→ **Aim**: What follows is a listing. Return every line of it exactly.

══════════

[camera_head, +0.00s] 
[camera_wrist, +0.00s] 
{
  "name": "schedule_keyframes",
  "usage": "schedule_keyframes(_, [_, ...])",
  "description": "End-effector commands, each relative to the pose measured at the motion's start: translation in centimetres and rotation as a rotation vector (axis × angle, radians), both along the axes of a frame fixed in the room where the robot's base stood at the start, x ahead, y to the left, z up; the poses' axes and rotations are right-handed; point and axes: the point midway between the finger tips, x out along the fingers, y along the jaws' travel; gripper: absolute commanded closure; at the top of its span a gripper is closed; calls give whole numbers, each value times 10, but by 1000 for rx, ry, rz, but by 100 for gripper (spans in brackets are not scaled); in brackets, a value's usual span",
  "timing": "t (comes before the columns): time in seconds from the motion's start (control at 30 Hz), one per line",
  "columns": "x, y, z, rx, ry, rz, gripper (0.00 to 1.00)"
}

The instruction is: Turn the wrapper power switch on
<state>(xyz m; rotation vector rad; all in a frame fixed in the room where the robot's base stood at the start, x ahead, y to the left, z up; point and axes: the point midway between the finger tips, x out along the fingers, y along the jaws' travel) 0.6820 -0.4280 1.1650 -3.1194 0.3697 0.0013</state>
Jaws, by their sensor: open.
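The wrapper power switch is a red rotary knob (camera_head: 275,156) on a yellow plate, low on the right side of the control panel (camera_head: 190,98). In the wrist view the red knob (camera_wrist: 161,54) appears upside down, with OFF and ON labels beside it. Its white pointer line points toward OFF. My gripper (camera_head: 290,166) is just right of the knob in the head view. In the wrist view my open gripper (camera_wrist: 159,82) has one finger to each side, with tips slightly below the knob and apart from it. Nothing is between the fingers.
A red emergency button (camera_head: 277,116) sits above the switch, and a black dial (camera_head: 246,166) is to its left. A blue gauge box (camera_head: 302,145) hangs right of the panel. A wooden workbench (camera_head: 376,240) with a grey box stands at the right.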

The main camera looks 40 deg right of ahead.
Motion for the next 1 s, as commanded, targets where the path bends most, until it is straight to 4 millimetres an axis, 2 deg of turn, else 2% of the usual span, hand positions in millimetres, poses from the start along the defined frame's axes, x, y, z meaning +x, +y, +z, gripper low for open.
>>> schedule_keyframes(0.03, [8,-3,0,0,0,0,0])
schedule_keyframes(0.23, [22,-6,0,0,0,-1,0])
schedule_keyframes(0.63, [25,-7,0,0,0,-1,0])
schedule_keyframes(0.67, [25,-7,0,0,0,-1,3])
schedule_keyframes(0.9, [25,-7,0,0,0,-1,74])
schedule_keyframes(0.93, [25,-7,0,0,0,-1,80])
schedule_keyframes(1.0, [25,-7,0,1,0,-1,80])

══════════

→ **Completed exercise**:
[camera_head, +0.00s] 
[camera_wrist, +0.00s] 
{
  "name": "schedule_keyframes",
  "usage": "schedule_keyframes(_, [_, ...])",
  "description": "End-effector commands, each relative to the pose measured at the motion's start: translation in centimetres and rotation as a rotation vector (axis × angle, radians), both along the axes of a frame fixed in the room where the robot's base stood at the start, x ahead, y to the left, z up; the poses' axes and rotations are right-handed; point and axes: the point midway between the finger tips, x out along the fingers, y along the jaws' travel; gripper: absolute commanded closure; at the top of its span a gripper is closed; calls give whole numbers, each value times 10, but by 1000 for rx, ry, rz, but by 100 for gripper (spans in brackets are not scaled); in brackets, a value's usual span",
  "timing": "t (comes before the columns): time in seconds from the motion's start (control at 30 Hz), one per line",
  "columns": "x, y, z, rx, ry, rz, gripper (0.00 to 1.00)"
}

The instruction is: Turn the wrapper power switch on
<state>(xyz m; rotation vector rad; all in a frame fixed in the room where the robot's base stood at the start, x ahead, y to the left, z up; point and axes: the point midway between the finger tips, x out along the fingers, y along the jaws' travel) 0.6820 -0.4280 1.1650 -3.1194 0.3697 0.0013</state>
Jaws, by their sensor: open.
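The wrapper power switch is a red rotary knob (camera_head: 275,156) on a yellow plate, low on the right side of the control panel (camera_head: 190,98). In the wrist view the red knob (camera_wrist: 161,54) appears upside down, with OFF and ON labels beside it. Its white pointer line points toward OFF. My gripper (camera_head: 290,166) is just right of the knob in the head view. In the wrist view my open gripper (camera_wrist: 159,82) has one finger to each side, with tips slightly below the knob and apart from it. Nothing is between the fingers.
A red emergency button (camera_head: 277,116) sits above the switch, and a black dial (camera_head: 246,166) is to its left. A blue gauge box (camera_head: 302,145) hangs right of the panel. A wooden workbench (camera_head: 376,240) with a grey box stands at the right.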

The main camera looks 40 deg right of ahead.
Motion for the next 1 s, as commanded, targets where the path bends most, until it is straight to 4 millimetres an axis, 2 deg of turn, else 2% of the usual span, hand positions in millimetres, poses from the start along the defined frame's axes, x, y, z meaning +x, +y, +z, gripper low for open.
>>> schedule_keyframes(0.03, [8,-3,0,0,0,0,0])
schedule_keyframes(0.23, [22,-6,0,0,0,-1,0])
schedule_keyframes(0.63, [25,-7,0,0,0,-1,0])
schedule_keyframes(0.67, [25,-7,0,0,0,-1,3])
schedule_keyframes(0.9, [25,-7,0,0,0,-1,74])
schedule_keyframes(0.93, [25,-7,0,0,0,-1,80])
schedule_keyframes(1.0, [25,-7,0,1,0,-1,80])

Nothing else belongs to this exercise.